Now, let’s expand the quadratic term:

$$\text{MISE}[\hat{f}(.;h)=\mathbb{E}\left[ \int{{\hat{f}}}{{(x;h)}^{2}}dx \right]-2\mathbb{E}\left[ \int{{\hat{f}}}(x;h)f(x)dx \right]+\mathbb{E}\left[ \int{f}{{(x)}^{2}}dx \right]$$

Next, re-arrange the terms:

$$\text{MISE}[\hat{f}(.;h)=\mathbb{E}\left[ \int{{\hat{f}}}{{(x;h)}^{2}}dx \right]-2\mathbb{E}\left[ \int{{\hat{f}}}(x;h)f(x)dx \right]+\int{f}{{(x)}^{2}}dx$$

Where:

• $\hat{f}(x;h)$ is the KDE estimator of the probability density function at $x$.
• $f(x)$ is the probability density function of the underlying population distribution.

In this article, we go one step further and tackle the unbiased cross-validation optimization method for KDE.

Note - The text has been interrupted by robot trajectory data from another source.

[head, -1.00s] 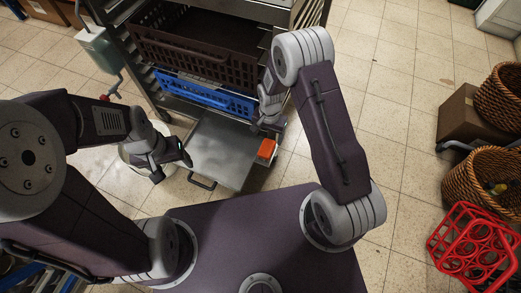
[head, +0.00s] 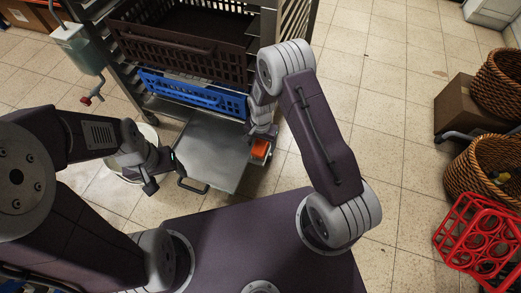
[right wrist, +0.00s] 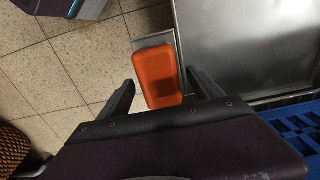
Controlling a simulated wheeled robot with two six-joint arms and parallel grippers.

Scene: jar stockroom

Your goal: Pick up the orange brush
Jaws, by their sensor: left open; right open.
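The orange brush (head: 260,149) shows as an orange block at the right edge of a grey metal tray or shelf (head: 207,140) in the head view. In the right wrist view the orange brush (right wrist: 157,77) lies between and just beyond the two fingers of my right gripper (right wrist: 160,88), which is open and empty. In the head view my right gripper (head: 262,135) is over the brush and partly hides it. My left gripper (head: 160,170) is open and empty, left of the metal tray and away from the brush.
A rack holds a brown crate (head: 180,50) and a blue crate (head: 190,93) above the tray. A white bucket (head: 133,172) stands behind my left gripper. Wicker baskets (head: 480,165) and a red bottle carrier (head: 480,240) are at the right. The tiled floor between is clear.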

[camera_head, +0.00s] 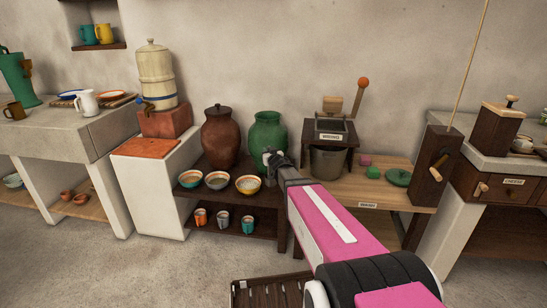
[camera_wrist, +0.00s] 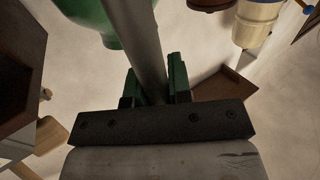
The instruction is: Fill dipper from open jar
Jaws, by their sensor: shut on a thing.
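A green jar (camera_head: 267,133) without a lid stands on the dark low bench, and part of it shows in the wrist view (camera_wrist: 88,18). A brown jar (camera_head: 221,140) with a lid stands to its left. My gripper (camera_head: 273,160) is in front of the green jar's lower body in the head view. In the wrist view my gripper (camera_wrist: 154,80) is shut on a grey rod (camera_wrist: 143,40), which looks like the dipper's handle. The rod runs out of the top of that view. I cannot see the dipper's cup clearly or the inside of the jar.
Several bowls (camera_head: 218,180) stand along the bench's front edge, with cups (camera_head: 223,218) on its lower shelf. A wooden grinder (camera_head: 331,135) is right of the green jar. A cream dispenser (camera_head: 156,75) stands left. A slatted crate (camera_head: 270,290) is on the floor.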

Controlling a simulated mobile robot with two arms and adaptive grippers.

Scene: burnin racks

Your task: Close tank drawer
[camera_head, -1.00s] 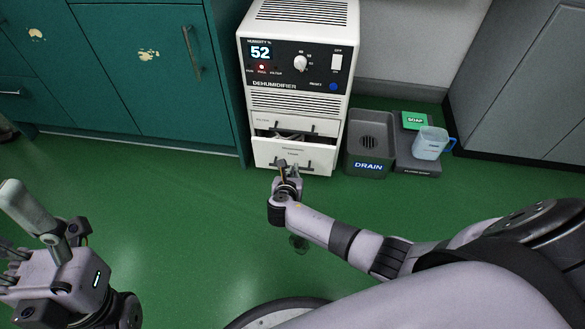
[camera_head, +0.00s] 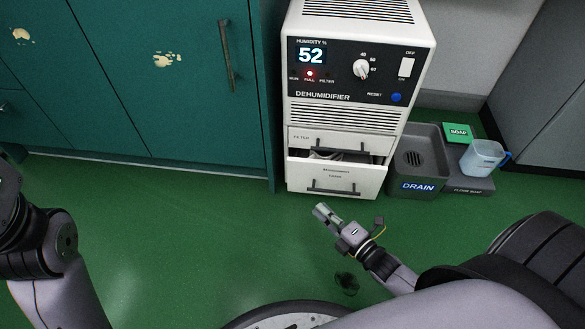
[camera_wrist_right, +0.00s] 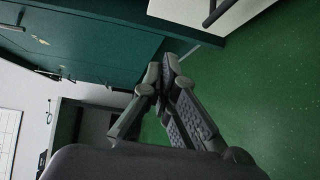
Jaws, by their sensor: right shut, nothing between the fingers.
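The tank drawer (camera_head: 372,184) is the lower white drawer of the dehumidifier, with a dark bar handle (camera_head: 333,190). It stands partly open, its dark inside showing above its front. My right gripper (camera_head: 322,211) is shut and empty, just in front of and below the drawer front in the head view, apart from the handle. In the right wrist view, its fingertips (camera_wrist_right: 163,68) meet, and a white panel with a dark handle (camera_wrist_right: 214,11) shows at the top. My left arm shows at the left edge; its gripper is out of frame.
The dehumidifier (camera_head: 355,105) has a shut filter drawer (camera_head: 300,136) above the tank drawer. A teal cabinet (camera_head: 175,110) stands to its left. Green floor in front is clear.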

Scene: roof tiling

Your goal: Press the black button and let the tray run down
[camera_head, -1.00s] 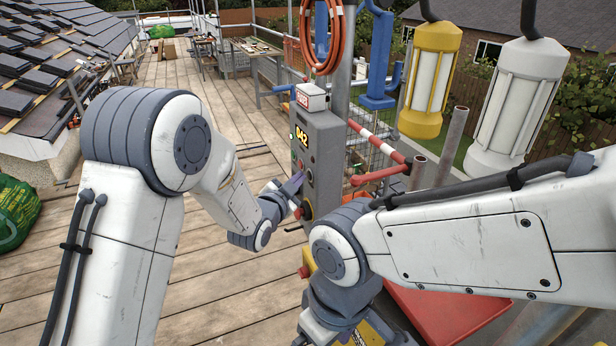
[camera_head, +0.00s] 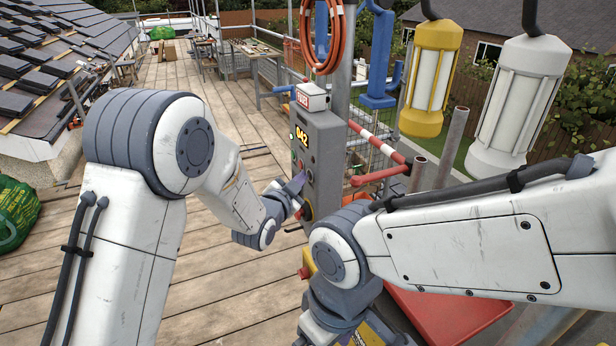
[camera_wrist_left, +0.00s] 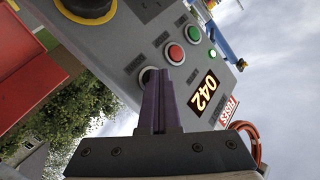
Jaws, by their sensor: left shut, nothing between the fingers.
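The grey control box (camera_head: 322,150) stands right of centre in the head view, with a lit display (camera_wrist_left: 203,92) reading 042. The black button (camera_wrist_left: 145,74) shows in the left wrist view as a dark round rim, mostly hidden behind my fingertips. My left gripper (camera_head: 298,182) is shut and empty, its purple fingers pointing at the box face. Its tips (camera_wrist_left: 154,72) lie over the black button; whether they touch or press it I cannot tell. My right arm's wrist is low in the head view, its fingertips hidden. I cannot clearly identify the tray.
A large red knob on a yellow ring (camera_wrist_left: 118,8) is near. A red flat surface (camera_head: 450,312) lies at lower right. Open plank deck (camera_head: 240,290) lies left.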

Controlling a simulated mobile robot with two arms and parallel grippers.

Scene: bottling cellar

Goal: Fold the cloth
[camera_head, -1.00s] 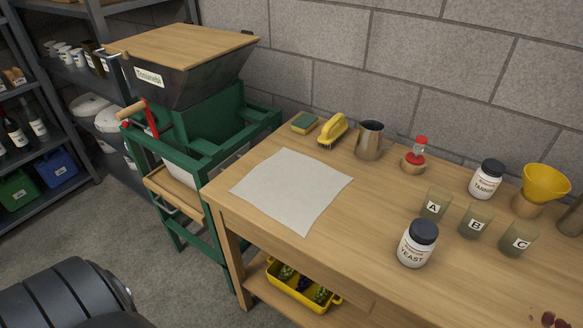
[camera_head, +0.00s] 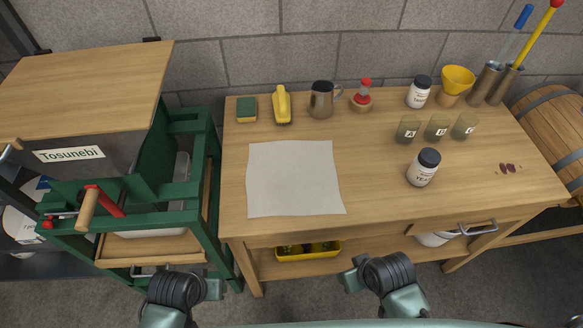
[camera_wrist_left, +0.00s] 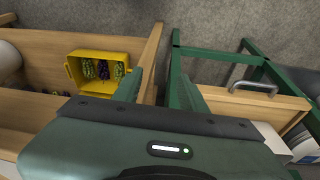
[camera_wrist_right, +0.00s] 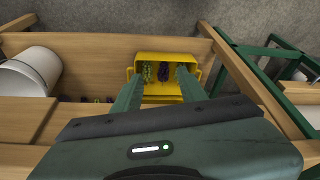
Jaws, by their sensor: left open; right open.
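The cloth (camera_head: 293,178) is a pale grey-white square. It lies flat and spread out on the left part of the wooden table (camera_head: 385,205), near the front edge. No fold shows in it. My left gripper (camera_wrist_left: 165,92) is open and empty in the left wrist view, with its fingers apart over the gap between table and green frame. My right gripper (camera_wrist_right: 158,85) is open and empty in the right wrist view, pointing toward the yellow crate. In the head view my arms show at the bottom, in front of the table, apart from the cloth. The cloth is not in either wrist view.
Behind the cloth stand a sponge (camera_head: 246,109), a yellow brush (camera_head: 282,106) and a metal jug (camera_head: 322,100). A yeast jar (camera_head: 424,167) and several labelled cups stand to the right. The green press (camera_head: 130,215) is on the left. A yellow crate (camera_head: 308,250) sits below the tabletop.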

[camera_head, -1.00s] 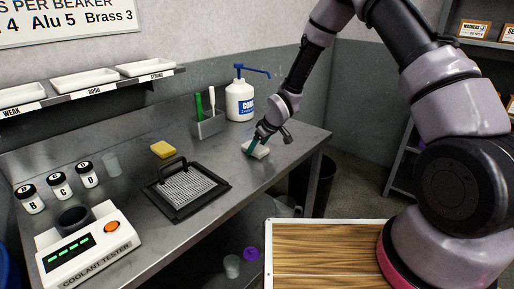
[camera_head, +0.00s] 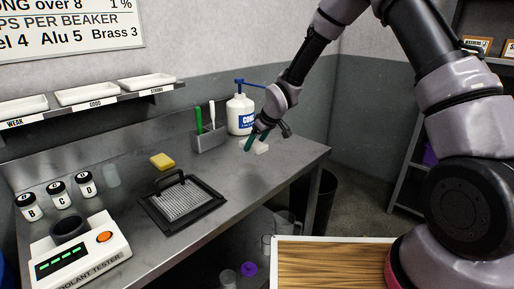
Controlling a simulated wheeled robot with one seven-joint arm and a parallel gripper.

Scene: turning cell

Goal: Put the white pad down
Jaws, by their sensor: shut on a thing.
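The white pad (camera_head: 261,147) is a small pale block near the right end of the steel bench (camera_head: 235,178). My gripper (camera_head: 254,143), with teal fingers, is shut on it. The pad appears a little above the bench top. The fingers and wrist hide part of it, and the gap beneath is hard to judge.
A pump bottle (camera_head: 240,115) and a holder (camera_head: 209,138) with brushes stand behind, to the left. A yellow sponge (camera_head: 162,161), a black-framed mesh tray (camera_head: 184,203), labelled jars (camera_head: 57,194) and a coolant tester (camera_head: 80,250) stand further left. Bare bench lies around the pad.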

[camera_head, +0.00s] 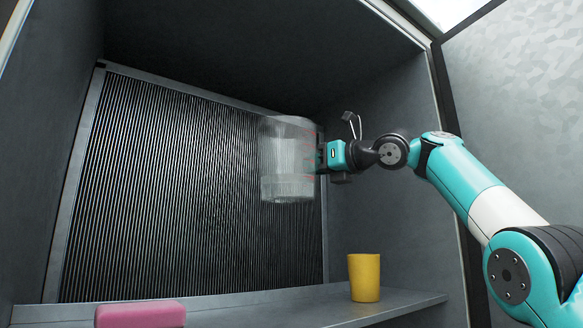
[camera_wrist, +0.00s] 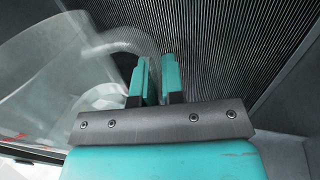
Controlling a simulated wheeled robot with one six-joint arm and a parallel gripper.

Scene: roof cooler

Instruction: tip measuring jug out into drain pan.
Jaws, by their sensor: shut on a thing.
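The measuring jug (camera_head: 286,160) is clear, with faint red marks on its right side. It is held in the air in front of the ribbed panel and looks about upright. My gripper (camera_head: 321,157) is at its right side, shut on it, apparently at the handle. In the wrist view the jug (camera_wrist: 50,75) fills the left side, and the teal fingers (camera_wrist: 155,80) are close together beside it. A paler patch shows low in the jug, but I cannot tell whether it is liquid. I cannot make out a drain pan in either view.
A yellow cup (camera_head: 364,278) stands on the grey ledge (camera_head: 270,309) at lower right. A pink block-like thing (camera_head: 140,314) is at lower left. The ribbed panel (camera_head: 170,190) is behind, with dark walls around. The ledge between cup and pink thing is clear.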

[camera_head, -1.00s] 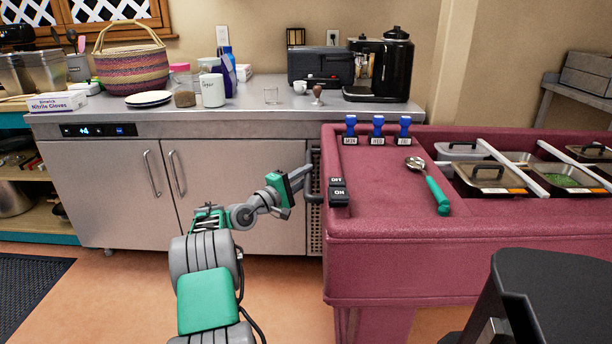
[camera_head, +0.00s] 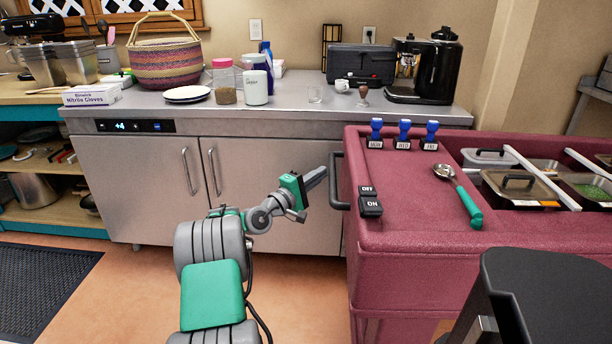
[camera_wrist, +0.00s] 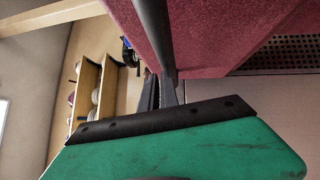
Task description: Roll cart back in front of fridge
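The maroon cart (camera_head: 400,265) stands at the right, its left end overlapping the front of the counter fridge (camera_head: 140,190). The fridge is steel, with two doors and a +4 display. The cart's dark handle (camera_head: 338,190) sticks out from its left end. My gripper (camera_head: 323,174) is at the upper part of this handle. In the wrist view the dark handle bar (camera_wrist: 155,35) runs down to my narrow, close-set gripper fingers (camera_wrist: 160,92). They appear to touch or overlap it, but whether they are closed around it is unclear.
The cart top carries blue-handled stamps (camera_head: 403,134), an on/off switch (camera_head: 370,200), a green-handled scoop (camera_head: 460,195) and lidded food pans (camera_head: 516,190). A black object (camera_head: 540,300) stands at the front right. The floor (camera_head: 130,285) before the fridge's left part is open.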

For our bandwidth optimization purposes, the term $\int f {(x)^2}dx$, although it is unknown, is nevertheless constant (i.e., independent from kernel bandwidth $h$). Minimizing MISE is equivalent to minimizing the Least Squares Cross-Validation (LSCV):

$$\text{LSCV}(h)=\mathbb{E}\left[ \int{{\hat{f}}}{{(x;h)}^{2}}dx \right]-2\mathbb{E}\left[ \int{{\hat{f}}}(x;h)f(x)dx \right]$$

This quantity is unknown, but it can be estimated unbiasedly as follows:

1. First, let’s estimate the second term (i.e., $\mathbb{E}\left[ \int{{\hat{f}}}(x;h)f(x)dx \right]$):

$$\mathbb{E}\left[ \int{{\hat{f}}}(x;h)f(x)dx \right]=\frac{1}{n}\sum\limits_{i=1}^{n}{{{{\hat{f}}}_{-i}}({{X}_{i}};h)}$$

Where:

• ${{\hat{f}}_{-i}}({{X}_{i}};h)$ is the leave-one-out (i.e., ith data point) KDE.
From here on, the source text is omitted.